AGRICULTURAL and Rural Development Authority (Arda) board chairman, Basil Nyabadza, has described former President Robert Mugabe’s fast-track land reform programme as a “great mistake” which drove away the country’s hardworking white commercial farmers and crippled the agricultural sector.
Nyabadza told NewsDay last week that President Emmerson Mnangagwa’s government had introduced policies to lure back the farmers, most of them in Australia, South Africa, Zambia and Mozambique.
“Those must be persuaded back and work with the new government to bring meaningful economic recovery.
“We have a lot of capital resources dotted around the world, including Australia, and we are saying all of them must come back and start the agricultural business on a fresh page,” Nyabadza said, denouncing the fast-track land.
“Clearly, the formulas deployed then left a lot of bad feeling. And more importantly, the intellectual property left our borders,” said Nyabadza.
“As stakeholders, we now need a broad-based approach and our message to exiled farmers is clear: Come home.” He added that he recently teamed up with Manicaland Provincial Affairs minister Monica Mutsvangwa and toured Mozambique’s thriving Vanduzi horticultural farm, run by former Kondozi Farm owner, Piet de Klerk.
Nyabadza said Vanduzi had transformed into a major horticultural producer whose products have found their way into many regional and international markets, including Zimbabwe, since its takeover by de Klerk.

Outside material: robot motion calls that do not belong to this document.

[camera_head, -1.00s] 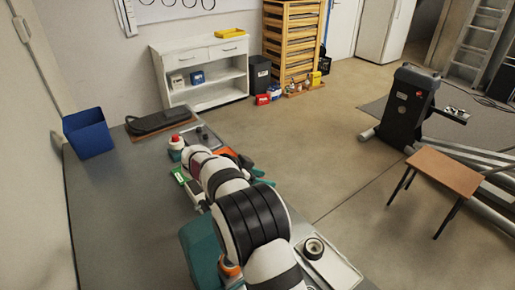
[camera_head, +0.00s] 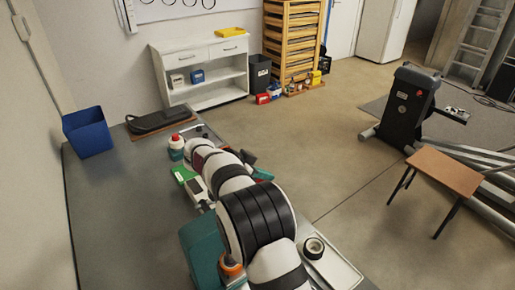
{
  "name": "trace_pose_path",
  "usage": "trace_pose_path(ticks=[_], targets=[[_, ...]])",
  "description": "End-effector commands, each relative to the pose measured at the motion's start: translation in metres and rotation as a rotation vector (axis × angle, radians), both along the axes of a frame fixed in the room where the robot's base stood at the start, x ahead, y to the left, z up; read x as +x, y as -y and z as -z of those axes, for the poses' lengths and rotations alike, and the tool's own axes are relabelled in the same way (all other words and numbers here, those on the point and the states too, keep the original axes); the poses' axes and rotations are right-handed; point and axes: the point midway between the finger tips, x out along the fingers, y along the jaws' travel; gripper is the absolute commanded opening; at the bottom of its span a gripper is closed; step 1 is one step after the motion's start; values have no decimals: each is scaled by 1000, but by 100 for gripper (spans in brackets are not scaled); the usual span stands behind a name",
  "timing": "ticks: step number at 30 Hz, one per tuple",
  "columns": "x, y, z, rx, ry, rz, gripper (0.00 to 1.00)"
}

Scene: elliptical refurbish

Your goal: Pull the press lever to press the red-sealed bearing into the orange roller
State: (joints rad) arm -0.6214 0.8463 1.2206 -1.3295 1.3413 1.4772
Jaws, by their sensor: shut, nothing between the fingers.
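My arm runs up the right side of the grey workbench and covers much of what lies there. I cannot make out my gripper's fingers; they are hidden by the arm or too small to tell. A small teal part (camera_head: 263,174) shows just right of the arm, with a dark piece (camera_head: 248,158) above it; I cannot tell whether they belong to the press. A larger teal body (camera_head: 200,248) stands left of the arm at the front, with an orange part (camera_head: 232,268) beside it. The press lever, red-sealed bearing and orange roller cannot be made out.
A red-capped bottle (camera_head: 176,147) and a green item (camera_head: 183,175) stand left of the arm. A black roll (camera_head: 314,247) lies on a pale tray (camera_head: 338,270) at the front right. A blue bin (camera_head: 87,132) stands far left. The bench's left half (camera_head: 115,215) is clear.

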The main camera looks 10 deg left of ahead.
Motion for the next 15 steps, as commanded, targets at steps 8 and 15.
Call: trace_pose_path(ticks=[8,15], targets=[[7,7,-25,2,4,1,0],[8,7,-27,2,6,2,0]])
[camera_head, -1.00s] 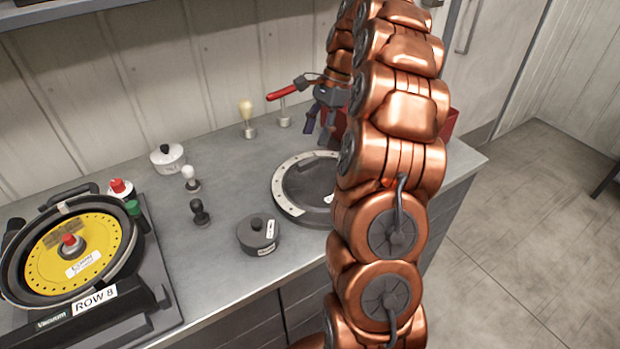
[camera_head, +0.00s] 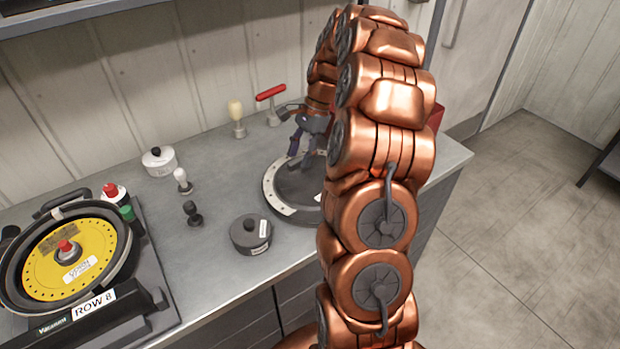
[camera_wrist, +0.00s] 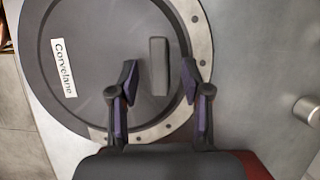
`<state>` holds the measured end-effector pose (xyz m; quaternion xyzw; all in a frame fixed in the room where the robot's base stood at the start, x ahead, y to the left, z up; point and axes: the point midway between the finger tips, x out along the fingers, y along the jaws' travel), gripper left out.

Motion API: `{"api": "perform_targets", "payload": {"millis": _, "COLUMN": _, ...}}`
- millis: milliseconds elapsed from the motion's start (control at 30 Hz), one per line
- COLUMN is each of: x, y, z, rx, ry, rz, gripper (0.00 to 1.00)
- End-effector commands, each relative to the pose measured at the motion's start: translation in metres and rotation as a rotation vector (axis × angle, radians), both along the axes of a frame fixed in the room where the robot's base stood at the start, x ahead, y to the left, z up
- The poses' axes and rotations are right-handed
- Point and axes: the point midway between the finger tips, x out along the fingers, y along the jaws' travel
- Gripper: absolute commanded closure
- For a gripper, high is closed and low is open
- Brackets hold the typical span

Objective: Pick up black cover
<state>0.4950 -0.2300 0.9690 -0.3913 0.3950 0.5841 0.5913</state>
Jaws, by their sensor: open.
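The black cover (camera_head: 298,182) is a large dark disc lying within a pale ring with holes on the counter. In the wrist view the cover (camera_wrist: 95,35) has a white "Corvelane" label and a grey bar-shaped handle (camera_wrist: 158,65). My gripper (camera_head: 303,153) is over the cover in the head view. In the wrist view my gripper (camera_wrist: 160,75) is open, with one finger on each side of the handle in the picture. I see no contact, and the height gap is unclear. My arm hides the right part of the cover in the head view.
A small dark lidded pot (camera_head: 250,233) stands left of the ring. A black knob (camera_head: 193,213), a white knob (camera_head: 182,181) and a white pot (camera_head: 159,160) stand farther left. A red-handled tool (camera_head: 271,94) is behind. A yellow seed plate (camera_head: 70,262) sits at left.

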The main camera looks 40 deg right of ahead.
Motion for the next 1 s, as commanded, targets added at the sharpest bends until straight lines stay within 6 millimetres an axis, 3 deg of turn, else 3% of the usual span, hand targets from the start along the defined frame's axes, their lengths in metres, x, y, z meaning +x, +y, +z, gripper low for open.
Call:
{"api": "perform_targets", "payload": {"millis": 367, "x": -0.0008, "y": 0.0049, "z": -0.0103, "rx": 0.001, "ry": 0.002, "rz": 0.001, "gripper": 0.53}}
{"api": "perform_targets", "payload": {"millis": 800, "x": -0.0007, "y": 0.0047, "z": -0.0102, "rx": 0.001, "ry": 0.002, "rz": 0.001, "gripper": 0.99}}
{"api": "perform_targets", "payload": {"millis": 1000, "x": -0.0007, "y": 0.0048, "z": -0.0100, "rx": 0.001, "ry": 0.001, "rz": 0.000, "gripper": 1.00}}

Kondozi Farm, which used to be the bedrock of Zimbabwe’s horticulture programmes, has now been stripped of its assets and reduced into a pale shadow of its former self following its takeover by Zanu PF chefs in April 2004.
In 2013 former South African president Thabo Mbeki also took a swipe at Mugabe’s chaotic land reform programme, saying the Zanu PF leader had “set a bad example which we don’t want any country in Africa to follow”.
“The way the land reform was done offended other players in the world. I told them (Mugabe and Zanu PF), they could not listen; they did what they wanted with their own country. They set a bad example which we don’t want any country in Africa to follow. So they must pay a price.” Mbeki said.
Mnangagwa’s administration, which came into power in November last year, has now started reversing some of Mugabe’s ruinous policies. The new government recently started issuing 99-year land leases to both white and indigenous commercial farmers in an effort to kick-start the sector and resuscitate the country’s regional breadbasket status.